If you like puzzles and problem-solving, you should enjoy self-build. Every day on site I find myself stopping and scratching my head, trying to work out how to resolve a new challenge or how best to get the result I want. This isn’t for want of drawings – my architect, Peter Smithdale of Constructive Individuals, has done an excellent job in providing these – but simply reflects the practicalities of turning drawings into a building. It’s rarely completely straightforward.
I’m in the middle of first fix at the moment, putting all the cables and pipes and ventilation ducts in place before the timber-frame walls get boarded up and filled with insulation, so questions are constantly arising about which routes to take the services through the building without one thing getting in the way of another. The studs of The Orchard are upended I-beams which reduce the heat loss across the wall because the web between its flanges are so thin. However threading pipes and cables through all these studs is a rather laborious task as holes have to be carefully cut in every one. I really don’t want to get this wrong.
Piecing together the puzzle
I have excellent professional support from Szymon Berlanga of SB Electrical Contractors to help with the wiring but I’m doing all the plumbing myself. I took a short course at The Builder Training Centre in Croydon, south London, which gave me the confidence to solder, glue and push-fit pipes as necessary. Nonetheless I’m pulling a lot of faces as I’m constantly rethinking how best to route the pipes through the network of joists and studs without messing up the final living space.
It’s been a slow job, partly because I’m a rookie but mainly – I like to think – because I’m determined to get it right first time and stay leak-free for years to come. I’ve had mixed experience with plumbers in the past: a plumber who cares about the quality of his or her work is worth every penny but a plumber who just wants to be in and out as fast as possible is likely to leave you with long-term problems to sort out. I’ve been left with one too many leaky toilets in the past, so I am taking all the time I need to install the toilets, pipes and soil stack myself.
There’s something quite satisfying about plumbing. It’s a bit like the board game Mousetrap: lots of little components that all come together in the end to create a single, seamless movement from one end to the other. It’s a game of two halves of course, with the water supply working on completely different principles to the waste. The supply pipes work under pressure so can go where they want, up, down and over, but the waste works under gravity and so must always be nose down. And never the twain shall meet.

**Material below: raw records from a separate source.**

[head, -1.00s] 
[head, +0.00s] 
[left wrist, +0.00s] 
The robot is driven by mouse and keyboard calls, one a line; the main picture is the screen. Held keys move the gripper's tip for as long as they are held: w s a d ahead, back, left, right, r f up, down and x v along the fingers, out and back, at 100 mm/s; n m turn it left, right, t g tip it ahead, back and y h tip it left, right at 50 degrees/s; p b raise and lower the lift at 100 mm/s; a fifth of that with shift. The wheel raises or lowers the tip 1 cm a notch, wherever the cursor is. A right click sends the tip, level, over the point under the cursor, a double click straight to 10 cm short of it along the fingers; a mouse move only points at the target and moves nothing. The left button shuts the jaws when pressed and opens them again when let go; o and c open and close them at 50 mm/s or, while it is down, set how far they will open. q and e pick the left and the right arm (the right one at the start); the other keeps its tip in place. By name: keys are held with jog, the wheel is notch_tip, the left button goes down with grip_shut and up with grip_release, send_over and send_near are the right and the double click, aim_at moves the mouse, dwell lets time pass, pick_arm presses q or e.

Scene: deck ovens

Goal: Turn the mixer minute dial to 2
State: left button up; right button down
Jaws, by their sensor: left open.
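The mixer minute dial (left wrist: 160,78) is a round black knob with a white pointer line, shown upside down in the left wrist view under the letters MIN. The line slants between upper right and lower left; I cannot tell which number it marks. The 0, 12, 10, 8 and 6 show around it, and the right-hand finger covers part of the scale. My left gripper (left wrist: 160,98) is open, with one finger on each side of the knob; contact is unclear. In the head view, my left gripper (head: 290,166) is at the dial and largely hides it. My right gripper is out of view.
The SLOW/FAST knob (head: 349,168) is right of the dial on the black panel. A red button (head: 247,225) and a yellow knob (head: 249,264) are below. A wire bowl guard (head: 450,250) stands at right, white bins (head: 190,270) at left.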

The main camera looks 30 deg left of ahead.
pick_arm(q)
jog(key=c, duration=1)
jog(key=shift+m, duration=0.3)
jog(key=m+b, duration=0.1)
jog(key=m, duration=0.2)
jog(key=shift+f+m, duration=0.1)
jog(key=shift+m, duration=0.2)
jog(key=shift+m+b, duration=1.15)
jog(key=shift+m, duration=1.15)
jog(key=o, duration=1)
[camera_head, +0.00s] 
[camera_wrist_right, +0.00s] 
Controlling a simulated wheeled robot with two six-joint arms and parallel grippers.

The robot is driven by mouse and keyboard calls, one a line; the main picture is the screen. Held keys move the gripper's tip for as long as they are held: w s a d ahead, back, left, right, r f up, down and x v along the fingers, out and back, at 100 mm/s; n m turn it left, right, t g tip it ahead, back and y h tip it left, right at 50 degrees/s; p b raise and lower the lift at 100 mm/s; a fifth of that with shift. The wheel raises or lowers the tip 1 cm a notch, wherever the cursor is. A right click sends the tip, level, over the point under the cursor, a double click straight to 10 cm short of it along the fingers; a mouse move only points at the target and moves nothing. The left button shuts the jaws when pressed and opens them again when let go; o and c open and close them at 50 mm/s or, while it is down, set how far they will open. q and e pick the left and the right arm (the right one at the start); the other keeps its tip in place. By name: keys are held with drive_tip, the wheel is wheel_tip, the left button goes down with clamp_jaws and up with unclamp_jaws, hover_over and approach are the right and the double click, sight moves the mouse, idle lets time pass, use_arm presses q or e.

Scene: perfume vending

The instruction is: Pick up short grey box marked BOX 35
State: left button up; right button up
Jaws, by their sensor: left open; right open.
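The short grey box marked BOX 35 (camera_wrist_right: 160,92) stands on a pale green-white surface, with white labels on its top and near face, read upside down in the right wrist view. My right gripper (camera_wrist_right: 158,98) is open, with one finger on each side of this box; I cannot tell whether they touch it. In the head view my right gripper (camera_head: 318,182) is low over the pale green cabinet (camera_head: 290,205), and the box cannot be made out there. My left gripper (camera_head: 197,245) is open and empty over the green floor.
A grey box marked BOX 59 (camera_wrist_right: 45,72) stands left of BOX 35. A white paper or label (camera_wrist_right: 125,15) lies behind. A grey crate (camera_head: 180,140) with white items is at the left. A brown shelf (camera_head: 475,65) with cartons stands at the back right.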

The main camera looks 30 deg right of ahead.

It helps that the building will be so energy efficient that we will need minimal heating: a maximum of 800 Watts for the whole house when it is freezing outside, if our calculations are right. This is so low that we don’t need central heating and can get by with a few small electric radiators, which cuts out the expense and hassle of a boiler and all the heating pipes running around the house.
You only get this kind of pay-off if you go for the very best energy performance. So although I’ve lost the central heating, I’ve spent quite a bit of time recently laying the insulation on our ground floor. This is a ‘floating floor’ design: once the damp proof membrane was down on our slab, the floor was built up with 300mm of Kingspan insulation (yes, 300mm!) with 8’ by 2’ tongue and groove boards on top, which will eventually by finished with reclaimed parquet blocks. It’s going to be warm and wonderful.